* [Task instructions]: All the data must come back unchanged, except that pictures are left out.
******
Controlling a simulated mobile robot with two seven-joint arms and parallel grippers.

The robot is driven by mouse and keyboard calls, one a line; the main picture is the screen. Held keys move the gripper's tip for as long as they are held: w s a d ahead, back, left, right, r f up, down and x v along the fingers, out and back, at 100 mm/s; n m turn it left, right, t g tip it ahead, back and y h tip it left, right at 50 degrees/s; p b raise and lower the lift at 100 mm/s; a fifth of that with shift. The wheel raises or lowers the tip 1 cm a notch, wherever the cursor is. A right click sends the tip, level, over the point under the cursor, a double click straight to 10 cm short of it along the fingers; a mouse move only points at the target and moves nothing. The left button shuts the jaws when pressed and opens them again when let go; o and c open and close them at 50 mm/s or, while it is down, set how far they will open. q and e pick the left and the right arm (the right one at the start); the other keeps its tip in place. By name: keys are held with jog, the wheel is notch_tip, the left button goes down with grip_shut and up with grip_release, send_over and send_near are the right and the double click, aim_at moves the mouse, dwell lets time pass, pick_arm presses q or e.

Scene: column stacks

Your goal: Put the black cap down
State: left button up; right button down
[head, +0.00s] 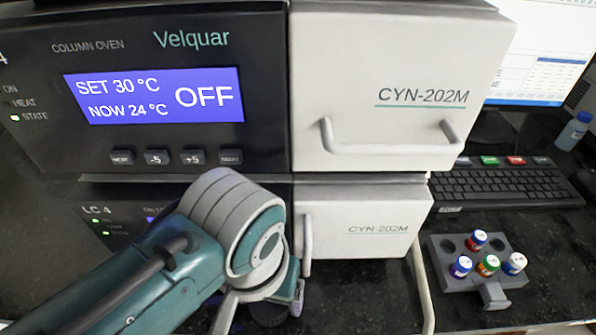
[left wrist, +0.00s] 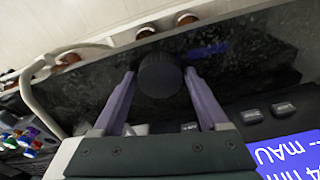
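The black cap (left wrist: 160,75) is a dark round piece between the fingertips of my left gripper (left wrist: 160,74) in the left wrist view. The two purple fingers lie close along its left and right sides and look shut on it. Dark bench top shows behind the cap; I cannot tell whether the cap touches it. In the head view my left gripper (head: 282,300) points down in front of the lower unit, mostly hidden by my own wrist. A dark part of the cap (head: 268,313) shows beside a finger. My right gripper is in neither view.
The column oven (head: 270,135) stands above the LC 4 unit (head: 135,225), close behind my wrist. White doors with handles (head: 390,148) are at the middle. A grey rack (head: 440,262) with several coloured-cap vials and a keyboard (head: 505,185) stand right. Brown round things (left wrist: 186,19) line the wrist view's top.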

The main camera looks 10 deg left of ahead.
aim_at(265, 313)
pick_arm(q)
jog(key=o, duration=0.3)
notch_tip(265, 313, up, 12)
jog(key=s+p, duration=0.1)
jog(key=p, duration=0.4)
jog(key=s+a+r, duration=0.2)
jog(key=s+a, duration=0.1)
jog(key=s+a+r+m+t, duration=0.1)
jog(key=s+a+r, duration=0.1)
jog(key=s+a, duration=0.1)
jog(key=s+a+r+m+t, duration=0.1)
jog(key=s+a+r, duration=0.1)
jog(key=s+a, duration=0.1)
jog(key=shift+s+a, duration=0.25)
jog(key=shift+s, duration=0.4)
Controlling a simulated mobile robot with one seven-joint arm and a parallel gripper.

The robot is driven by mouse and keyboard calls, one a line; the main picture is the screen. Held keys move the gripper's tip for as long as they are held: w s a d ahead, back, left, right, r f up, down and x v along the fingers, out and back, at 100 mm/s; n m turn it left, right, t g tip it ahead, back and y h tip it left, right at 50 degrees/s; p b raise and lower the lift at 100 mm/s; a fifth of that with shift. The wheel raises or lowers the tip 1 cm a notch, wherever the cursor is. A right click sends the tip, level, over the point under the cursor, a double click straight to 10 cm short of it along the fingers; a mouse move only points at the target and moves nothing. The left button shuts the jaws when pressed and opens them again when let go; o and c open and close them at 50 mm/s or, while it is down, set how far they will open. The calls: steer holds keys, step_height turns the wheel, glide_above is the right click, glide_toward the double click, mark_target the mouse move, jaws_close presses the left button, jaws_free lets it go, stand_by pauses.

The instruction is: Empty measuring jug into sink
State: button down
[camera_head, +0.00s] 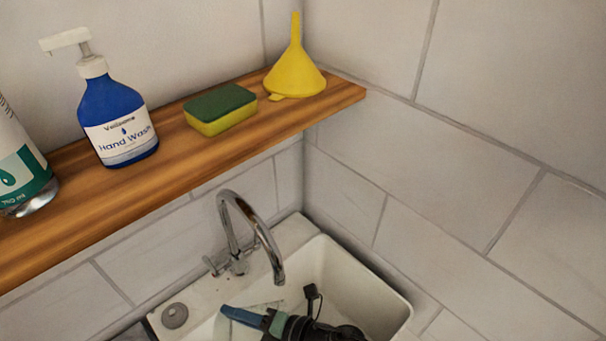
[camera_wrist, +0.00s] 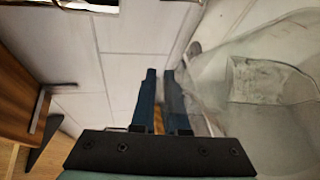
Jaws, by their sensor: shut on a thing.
******
* [Solution]:
Controlling a simulated mobile robot with two seven-joint arms and parallel grippers.

The robot is driven by mouse and keyboard calls, one a line; the main picture is the screen. Held keys move the gripper's tip for as long as they are held: w s a d ahead, back, left, right, r f up, down and x v along the fingers, out and back, at 100 mm/s; n m turn it left, right, t g tip it ahead, back and y h tip it left, right at 50 degrees/s; p b raise and lower the lift at 100 mm/s; a fifth of that with shift. The wheel raises or lowers the tip 1 cm a notch, wherever the cursor is. A right click sends the tip, level, over the point under the cursor, a double click straight to 10 cm short of it along the fingers; a mouse move only points at the target and moves nothing. The left button shuts the jaws when pressed and opens them again when let go; o and c open and close them at 50 mm/s or, while it is down, set how far they will open. q and e pick the left and the right arm (the right one at the start); the other keeps its tip in place. By name: keys are held with jog, the wheel is notch_tip, the left button goes down with grip_shut and up with grip_release, send_over and send_near are the right and the double click, aim_at moves the mouse, dwell lets time pass, pick_arm presses q or e.

Scene: column stacks

Your goal: Put the black cap down
State: left button up; right button down
[head, +0.00s] 
[left wrist, +0.00s] 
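The black cap (left wrist: 160,75) is a dark round piece between the fingertips of my left gripper (left wrist: 160,74) in the left wrist view. The two purple fingers lie close along its left and right sides and look shut on it. Dark bench top shows behind the cap; I cannot tell whether the cap touches it. In the head view my left gripper (head: 282,300) points down in front of the lower unit, mostly hidden by my own wrist. A dark part of the cap (head: 268,313) shows beside a finger. My right gripper is in neither view.
The column oven (head: 270,135) stands above the LC 4 unit (head: 135,225), close behind my wrist. White doors with handles (head: 390,148) are at the middle. A grey rack (head: 440,262) with several coloured-cap vials and a keyboard (head: 505,185) stand right. Brown round things (left wrist: 186,19) line the wrist view's top.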

The main camera looks 10 deg left of ahead.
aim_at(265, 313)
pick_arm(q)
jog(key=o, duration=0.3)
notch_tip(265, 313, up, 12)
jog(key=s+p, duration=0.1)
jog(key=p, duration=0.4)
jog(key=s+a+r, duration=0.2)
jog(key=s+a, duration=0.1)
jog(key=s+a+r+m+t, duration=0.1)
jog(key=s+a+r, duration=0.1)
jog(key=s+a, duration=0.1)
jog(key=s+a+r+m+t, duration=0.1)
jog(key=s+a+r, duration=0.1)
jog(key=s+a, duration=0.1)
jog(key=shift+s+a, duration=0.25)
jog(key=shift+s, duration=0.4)
Controlling a simulated mobile robot with one seven-joint arm and a parallel gripper.

The robot is driven by mouse and keyboard calls, one a line; the main picture is the screen. Held keys move the gripper's tip for as long as they are held: w s a d ahead, back, left, right, r f up, down and x v along the fingers, out and back, at 100 mm/s; n m turn it left, right, t g tip it ahead, back and y h tip it left, right at 50 degrees/s; p b raise and lower the lift at 100 mm/s; a fifth of that with shift. The wheel raises or lowers the tip 1 cm a notch, wherever the cursor is. A right click sends the tip, level, over the point under the cursor, a double click straight to 10 cm short of it along the fingers; a mouse move only points at the target and moves nothing. The left button shuts the jaws when pressed and opens them again when let go; o and c open and close them at 50 mm/s or, while it is down, set how far they will open. The calls: steer holds keys, step_height turns the wheel, glide_above is the right click, glide_toward the double click, mark_target the mouse move, jaws_close presses the left button, jaws_free lets it go, stand_by pauses.

The instruction is: Empty measuring jug into sink
State: button down
[camera_head, +0.00s] 
[camera_wrist, +0.00s] 
Jaws, by their sensor: shut on a thing.

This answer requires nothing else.